C+ Moments
Okay, let’s get real. We’ve all had them. Those horrible, horrendous, completely awful moments in life when we did our best but when we get the report card back, it’s not the grade we hoped it would be. My daughter recently had such a moment. It had been an extraordinarily tough semester, and during the last six weeks, the wheels came off the wagon.
She was stressed. Too much homework. Too much reading. Way too much math. Too little sleep. No time to play. No time to draw or climb or just be. And she’s only in the fourth grade.
Then came the report card with the C+ in Social Studies. I understood the reality that at her school a C+ is an 84, and an 84 is not failing in anybody’s book. However, the C+ did mean that she fell off of the A-B honor roll she’d been on since early in her third grade year (they don’t give grades before that). So here she was on the downside of the grading curve with the last grade tallied, and it wasn’t what she’d hoped it would be.
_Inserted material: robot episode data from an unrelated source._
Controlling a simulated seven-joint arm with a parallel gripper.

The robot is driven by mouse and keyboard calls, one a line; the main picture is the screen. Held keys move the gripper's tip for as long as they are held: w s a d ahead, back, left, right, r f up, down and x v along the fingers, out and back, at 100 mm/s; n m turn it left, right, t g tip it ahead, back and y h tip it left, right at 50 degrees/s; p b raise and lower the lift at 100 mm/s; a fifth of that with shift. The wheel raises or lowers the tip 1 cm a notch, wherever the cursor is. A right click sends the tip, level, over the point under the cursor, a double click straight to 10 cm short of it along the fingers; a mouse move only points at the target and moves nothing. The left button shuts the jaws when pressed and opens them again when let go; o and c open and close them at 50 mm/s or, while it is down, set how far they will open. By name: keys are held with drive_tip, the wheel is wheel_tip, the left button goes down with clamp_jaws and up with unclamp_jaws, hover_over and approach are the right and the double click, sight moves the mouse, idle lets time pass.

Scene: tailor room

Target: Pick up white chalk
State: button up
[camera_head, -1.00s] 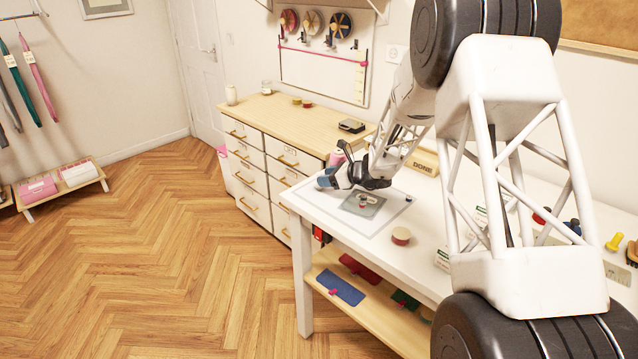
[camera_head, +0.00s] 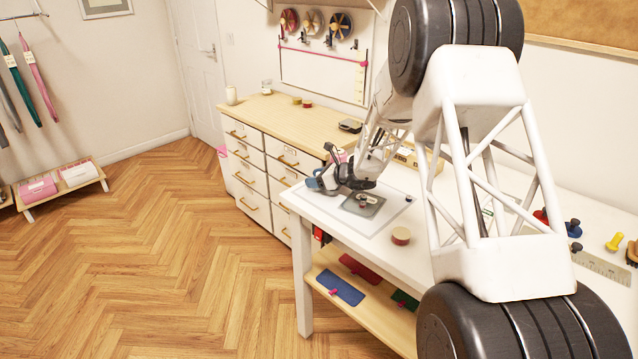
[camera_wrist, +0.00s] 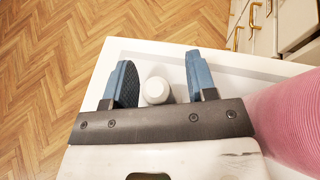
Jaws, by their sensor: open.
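A small white rounded piece, which looks like the white chalk (camera_wrist: 156,91), shows in the wrist view on the white table (camera_wrist: 125,52). It lies between the two blue fingers of my gripper (camera_wrist: 161,82), nearer the left finger, with a clear gap to the right one. My gripper is open. In the head view my gripper (camera_head: 318,181) is low over the table's far left corner, and the chalk cannot be made out there.
A pink cylinder (camera_wrist: 288,122) stands close to the right of my gripper in the wrist view. The drawer cabinet (camera_head: 270,168) stands behind.

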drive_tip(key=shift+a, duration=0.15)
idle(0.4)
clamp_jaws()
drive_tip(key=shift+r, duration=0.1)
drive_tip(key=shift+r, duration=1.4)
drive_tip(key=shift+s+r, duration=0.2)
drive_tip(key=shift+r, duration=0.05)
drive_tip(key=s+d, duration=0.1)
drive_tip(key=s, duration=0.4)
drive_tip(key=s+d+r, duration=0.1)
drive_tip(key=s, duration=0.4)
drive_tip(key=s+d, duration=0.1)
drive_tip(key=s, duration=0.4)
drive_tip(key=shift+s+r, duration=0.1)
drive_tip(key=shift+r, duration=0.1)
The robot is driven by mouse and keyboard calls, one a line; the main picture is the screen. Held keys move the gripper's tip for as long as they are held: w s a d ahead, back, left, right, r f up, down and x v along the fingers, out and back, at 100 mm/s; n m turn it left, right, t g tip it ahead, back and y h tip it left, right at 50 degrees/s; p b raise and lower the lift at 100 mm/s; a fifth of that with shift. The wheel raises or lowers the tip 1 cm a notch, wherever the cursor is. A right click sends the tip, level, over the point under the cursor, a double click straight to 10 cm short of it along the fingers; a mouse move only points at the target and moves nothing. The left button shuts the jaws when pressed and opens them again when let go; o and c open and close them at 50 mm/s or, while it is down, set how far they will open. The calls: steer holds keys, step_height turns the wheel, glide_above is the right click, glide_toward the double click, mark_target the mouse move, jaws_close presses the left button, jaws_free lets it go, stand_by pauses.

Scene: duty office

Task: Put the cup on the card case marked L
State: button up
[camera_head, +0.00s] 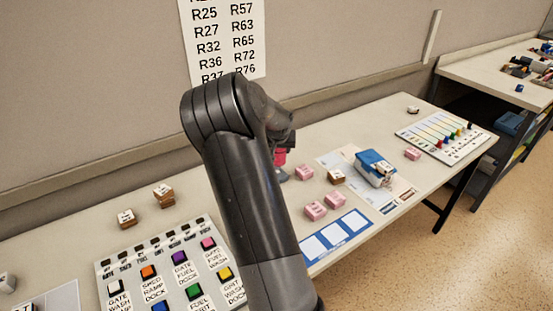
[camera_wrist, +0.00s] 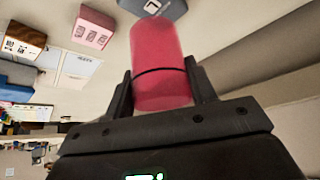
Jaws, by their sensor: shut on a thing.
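The red cup (camera_wrist: 158,50) is between the two fingers of my gripper (camera_wrist: 157,88) in the wrist view, and the gripper is shut on it. In the head view part of the cup (camera_head: 280,157) shows behind my arm, which hides most of the gripper. A grey-blue case (camera_wrist: 152,7) with a pale label lies just beyond the cup in the wrist view. A pink case (camera_wrist: 92,28) and a brown case (camera_wrist: 22,42) lie to its left. The case marks are too small or blurred to read, so I cannot tell which is marked L.
Pink cases (camera_head: 315,210) and a blue box (camera_head: 373,163) lie on the table right of my arm. A board of coloured blocks (camera_head: 170,262) lies at front left, near brown cases (camera_head: 127,219). A wall sign (camera_head: 222,40) hangs behind. Bare table shows at back right.

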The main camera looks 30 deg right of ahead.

My C+ moment came when I was in the fifth grade-only mine was a B+, and I cried for a week. Up to then, I had been an A student. A honor roll every six weeks from first grade on. Then I hit the solid brick wall of “I should’ve done more.” Having learned a few lessons about the grade not being YOU from my experience, I knew I had to find a way to turn my daughter’s C+ into a blessing though clearly in disguise.
I told her that the C+ simply meant we had to work harder the next six weeks, that I would take a more active roll in helping her, and that I was proud of her for doing her best in a tough situation. During the next six weeks, she learned that it was all right to ask if she didn’t know something. She learned to overcome her penchant for getting distracted with CD’s of relaxing water. She learned to concentrate on math and to not take on so much for reading. By the time the report cards came out the next semester, I knew she was doing better.
I didn’t know how much better until she opened it and started calling out the grades to me. A. A. A… You got it. She made the A honor roll for the first time ever. She took the C+ and made lemonade!
It was a great lesson for her. It was a better lesson for me. How many times do I look at the C+ moments or the F moments of my life-those times when I feel like a complete failure, those times when I struck out so many times it’s pointless to keep trying… How many times have I taken those moments and used them as an excuse to quit rather than seeing them as an opportunity to observe what isn’t working and change it?
Is that easy? No. She still had to study. She still had to seek answers for better ways to study. But the point is not that it was easy, the point is she was willing to take a C+ moment and turn it into a lesson she can learn from forever. In my books, that deserves an A+.